Sometimes people think that their roots are not acceptable to others, she said, a phenomenon especially poignant in the United States, where the mythology states that you can create yourself anew. 

"In the book I make the comment that my ear is always cocked for the sounds of home," Schwertfeger said when asked about finding home in the sounds of Irish dialects and colloquialisms. There are a few young women in Languages and Linguistics at UW-Milwaukee who teach Gaelic, and one is from Donegal. "When I hear her, when she goes into English, it’s wonderful," she said. 

"There was this mutual response, this lovely response between two Irish women. It was very touching, for me, to have that." 

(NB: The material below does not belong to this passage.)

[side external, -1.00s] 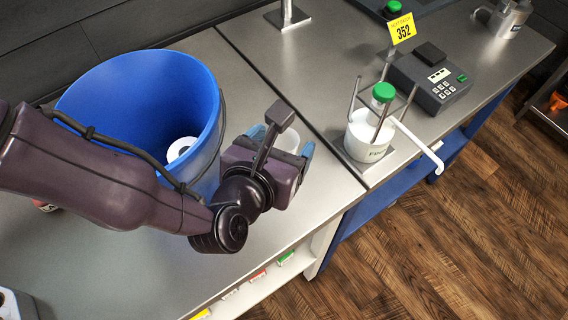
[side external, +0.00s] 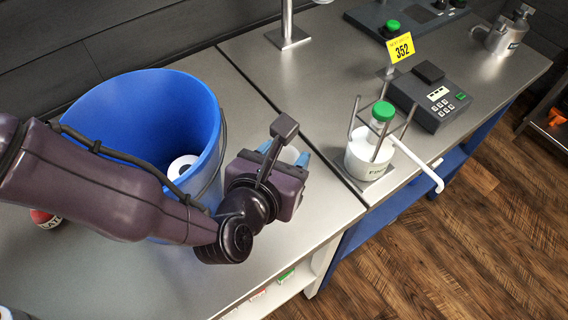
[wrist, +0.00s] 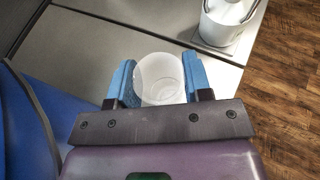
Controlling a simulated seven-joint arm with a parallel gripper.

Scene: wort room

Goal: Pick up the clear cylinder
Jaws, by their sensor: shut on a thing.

She’s also found that response in places like Germany, which she relates in The Wee Wild One. Schwertfeger has taught German language and literature, and speaks several other languages. She finds that sometimes one language expresses a concept better than another, but "I do not see language as a weapon." She believed that can be a real danger in acquiring additional languages because "It becomes something that you impress people with. Or you use it as a weapon to, in a sense, represent something about you that is, perceived possibly, as superior to someone else. I find that notion very obnoxious," she said. 

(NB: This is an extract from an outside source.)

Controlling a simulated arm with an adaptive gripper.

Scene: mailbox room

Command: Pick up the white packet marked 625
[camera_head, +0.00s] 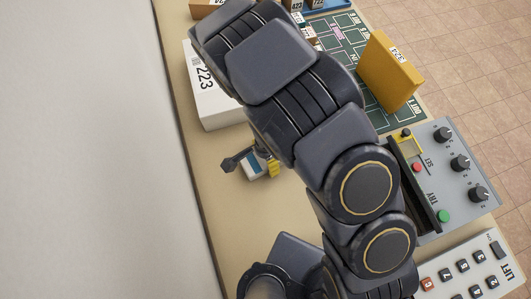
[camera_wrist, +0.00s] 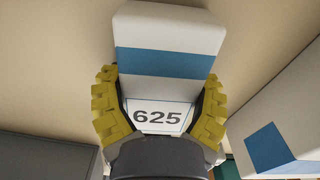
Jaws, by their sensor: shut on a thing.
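The white packet marked 625 (camera_wrist: 165,55) has a blue band and its label faces the wrist camera. My gripper (camera_wrist: 158,105) has its yellow ribbed fingers against both sides of this packet, shut on it. In the head view a small part of the packet (camera_head: 254,165) shows beside the yellow finger pads of my gripper (camera_head: 264,168), over the tan table. My arm hides most of the gripper there. I cannot tell whether the packet touches the table.
A white box marked 223 (camera_head: 203,95) stands just behind the gripper. A yellow packet marked 324 (camera_head: 390,70) stands on the green mat (camera_head: 352,38). A grey panel with knobs (camera_head: 455,180) and a LIFT keypad (camera_head: 470,270) lie right. Bare table (camera_head: 222,205) shows at left.

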Schwertfeger sees language as a communicative tool. "I see (languages) fundamentally and primarily as a bridge. I love having students who are competent enough on that bridge to realize they’re on it, and to lead them into the words of someone else, and to make all those wonderful universal connections and to see there’s really, at the end of the day, not that much difference." 

Schwertfeger has taught about the dangers of using language to harmful effect, and has written about the subject in her writings on the Third Reich. It’s important for her "to show them how language was used as a tool of propaganda and an expression of ideology, so there are dangers as well as beauties." 

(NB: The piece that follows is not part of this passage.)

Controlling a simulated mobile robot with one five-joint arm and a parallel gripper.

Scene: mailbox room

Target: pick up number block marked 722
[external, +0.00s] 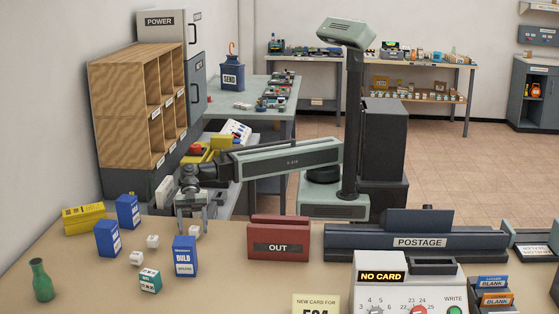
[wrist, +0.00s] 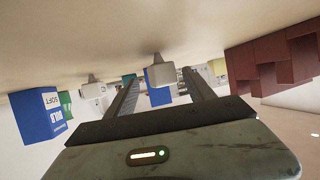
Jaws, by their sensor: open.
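My gripper (external: 191,226) is open, low over the near table at its back edge. Its two fingers (wrist: 160,80) reach forward in the wrist view. A small white block (external: 195,232) is at the fingertips; in the wrist view a white block (wrist: 161,74) shows between the fingers, with no finger seen pressing on it. Two more white blocks, one upper (external: 153,241) and one lower (external: 136,258), sit to the left among the boxes. Another white block (wrist: 93,90) shows left of the fingers in the wrist view. I cannot read 722 on any block.
The red OUT tray (external: 278,238) is close at the right.

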Schwertfeger does believe that sometimes certain languages can express things in a different or beneficial lens, although her focus is much more on what connects different cultures and languages, peoples. "German lyrical poetry has a wonderful cadence to it," she said. She really enjoys being able to share with students the emotion and depth of a language. In some cases, Gaelic may describe something better than American English or English English, but not inherently. 

"Some people take bother with what they’re seeing and what they’re hearing, and they take more time and they connect with the place. As they hear a word, it enters into their consciousness and they may use it again in a different way with a new twist or connection to it," she said. "There’s a preciseness about language that is very startling." 

The Wee Wild One is just beginning to hit back home in Northern Ireland, Schwertfeger said. Some people in her native village found the book because her brother lent them a copy. On a recent visit she talked with a man who owns the local butcher shop, and he had read the book and recognized many characters. "It was marvelous," she said. "They can find very quickly what they relate to." 

She has received responses from Israel, Germany, Switzerland, and, of course, "the Province," Northern Ireland itself. Although she now makes the United States her home, she visits Northern Ireland several times a year. She also feels a profound kinship for the whole of Ireland. She has "a deep affinity to everybody from the bottom of the island all the way up to Donegal. "No question about that." She believes that is largely true of everybody she’s met from Ireland. "We gravitate towards one another. We understand what we like, be it wheaten bread or whatever, you know? There is a deep magnetism towards anyone from Ireland. It’s borderless." 

Schwertfeger also loves her adopted home, the United States. "I’m content here. And there’s so much about the United States that I really embrace and love: the diversity here, the openness, freedoms, the expansiveness, the generosity." Sometimes, though, it’s frustrating that many Americans seem to expect others to understand them, while they’re too busy to learn other languages. 

"There’s an insularity about this country which is astonishing," she said. She finds that Ireland is not becoming too Americanized, but rather more Europeanized. With the rise of the European Union, she thinks there’s a much more vibrant sense of "Europe." "It’s so accessible and people come and go, and you can spend a weekend in Dublin or Brussels or whatever; I think that’s happening with globalization in general," she said. At the personal level, however, she thinks that if one sits down and talks with people, and talks long enough, "you’ll find there’s always the quest for a much more delineated sense of self and identity."

She has found much joy in the fact that languages are now taught with a more communicative approach. "Now it’s about letting young people live another culture and communicate," she said, adding that in the past it was more about memorizing long lexical lists. A communicative approach also helps in breaking down stereotypes and clichés that muddy the waters. Schwertfeger noted that stereotypes probably flourish everywhere, but language can help destroy those misconceptions if used enlighteningly. 

Learning a new language can illuminate what we all share, but some people do just fine without one. It depends on the individual and what that person is open to taking in. "There are people who know how to make the narrow spaces of their lives vibrant and come alive," she said. "One’s experiences in life derive and flow from what one’s circumstances are."

A metaphor of the opposing and colliding separations and connections between peoples and places, as well as between the past, present and future runs throughout The Wee Wild One. Schwertfeger empathizes with the symbiosis of identities in Germany, and the people that she has met there have facilitated a more intimate understanding and connection to "the North Irish divided identity." 

The sometimes bipolar identity of her home country has highlighted both what distances people from one another, but also what brings them together. In pondering what she gained for herself in writing The Wee Wild One, Schwertfeger said, "I think it was discipline." She found it very satisfying to know that she could shape material effectively, which allowed her to write the way she wanted. She worked very hard on the endings of each of the chapters, which was "a very conscious part of my narrative strategy. I’ve always been fascinated by how an author or a writer begins and ends." 

Perhaps there’s not that much which separates a beginning and an ending. Or maybe an ending is simply a bridge to a new beginning.